Give the number of lines in the data that contain "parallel", and nothing more.

Records for the task:
(begin)
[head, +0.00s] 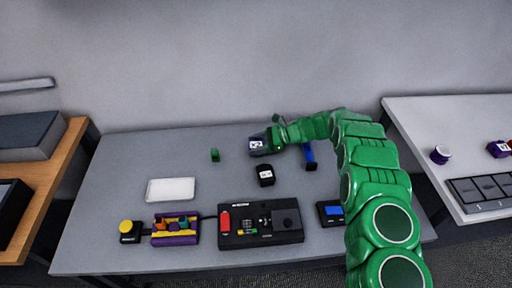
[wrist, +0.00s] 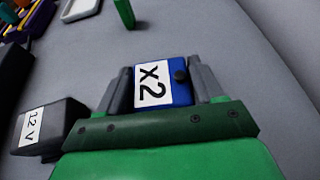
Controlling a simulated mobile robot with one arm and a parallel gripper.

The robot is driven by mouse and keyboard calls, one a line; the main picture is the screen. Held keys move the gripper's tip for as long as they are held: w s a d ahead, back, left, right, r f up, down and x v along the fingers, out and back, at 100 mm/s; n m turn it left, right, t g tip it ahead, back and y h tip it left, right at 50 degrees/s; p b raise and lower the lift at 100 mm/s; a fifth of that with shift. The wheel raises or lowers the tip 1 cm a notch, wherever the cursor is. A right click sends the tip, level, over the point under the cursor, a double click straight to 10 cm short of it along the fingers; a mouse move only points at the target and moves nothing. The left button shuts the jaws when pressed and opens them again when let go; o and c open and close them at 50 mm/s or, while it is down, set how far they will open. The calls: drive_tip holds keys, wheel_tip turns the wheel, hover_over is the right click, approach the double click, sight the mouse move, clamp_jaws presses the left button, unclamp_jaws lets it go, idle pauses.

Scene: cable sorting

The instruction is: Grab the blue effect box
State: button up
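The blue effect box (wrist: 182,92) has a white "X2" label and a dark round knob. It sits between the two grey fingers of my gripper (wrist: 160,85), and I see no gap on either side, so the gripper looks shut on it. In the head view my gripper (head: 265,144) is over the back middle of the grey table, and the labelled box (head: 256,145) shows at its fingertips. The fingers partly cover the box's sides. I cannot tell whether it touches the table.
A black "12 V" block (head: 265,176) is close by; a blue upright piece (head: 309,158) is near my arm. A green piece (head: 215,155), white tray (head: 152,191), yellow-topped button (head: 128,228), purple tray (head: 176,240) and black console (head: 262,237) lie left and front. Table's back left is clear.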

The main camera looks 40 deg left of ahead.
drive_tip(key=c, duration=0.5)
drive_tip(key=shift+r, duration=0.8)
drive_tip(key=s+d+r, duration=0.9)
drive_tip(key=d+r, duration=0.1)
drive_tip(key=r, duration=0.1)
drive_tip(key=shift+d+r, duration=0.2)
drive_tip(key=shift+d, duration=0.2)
(end)
(begin)
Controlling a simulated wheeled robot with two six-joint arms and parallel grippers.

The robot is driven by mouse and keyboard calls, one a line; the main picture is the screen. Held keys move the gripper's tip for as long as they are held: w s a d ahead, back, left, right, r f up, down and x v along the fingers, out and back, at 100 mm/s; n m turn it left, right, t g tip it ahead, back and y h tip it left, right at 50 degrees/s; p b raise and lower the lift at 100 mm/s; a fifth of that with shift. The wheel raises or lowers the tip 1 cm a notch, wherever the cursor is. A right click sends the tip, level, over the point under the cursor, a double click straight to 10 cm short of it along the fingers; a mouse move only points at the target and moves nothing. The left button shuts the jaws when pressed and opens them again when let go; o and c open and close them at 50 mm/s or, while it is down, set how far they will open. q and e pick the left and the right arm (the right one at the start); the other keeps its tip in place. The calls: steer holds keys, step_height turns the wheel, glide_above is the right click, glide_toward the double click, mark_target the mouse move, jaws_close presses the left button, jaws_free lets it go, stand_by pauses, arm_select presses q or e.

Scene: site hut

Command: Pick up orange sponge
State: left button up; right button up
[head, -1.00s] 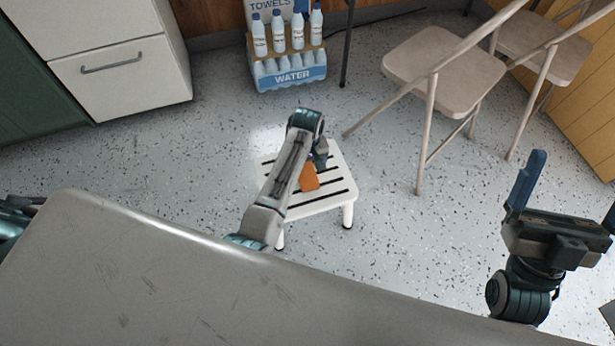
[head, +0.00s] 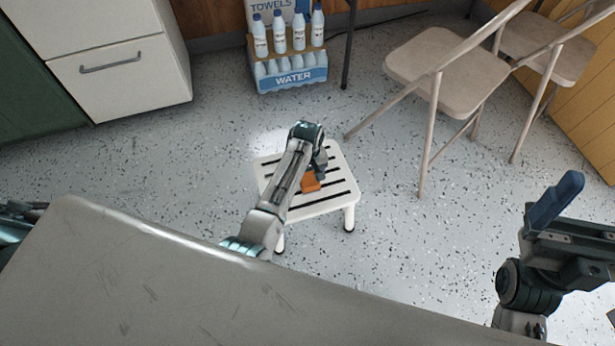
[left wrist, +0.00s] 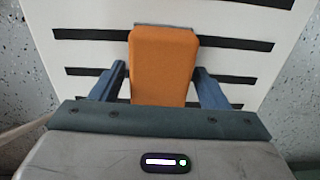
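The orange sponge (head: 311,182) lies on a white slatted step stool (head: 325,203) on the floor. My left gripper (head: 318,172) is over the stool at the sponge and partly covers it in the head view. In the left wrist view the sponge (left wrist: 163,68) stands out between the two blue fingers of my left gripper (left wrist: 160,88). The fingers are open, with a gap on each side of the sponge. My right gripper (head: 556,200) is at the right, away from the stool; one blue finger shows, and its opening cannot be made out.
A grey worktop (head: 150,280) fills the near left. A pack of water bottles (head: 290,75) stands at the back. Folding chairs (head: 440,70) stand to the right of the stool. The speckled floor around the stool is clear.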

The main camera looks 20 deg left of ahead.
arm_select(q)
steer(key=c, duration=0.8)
(end)
Result of this exercise: 2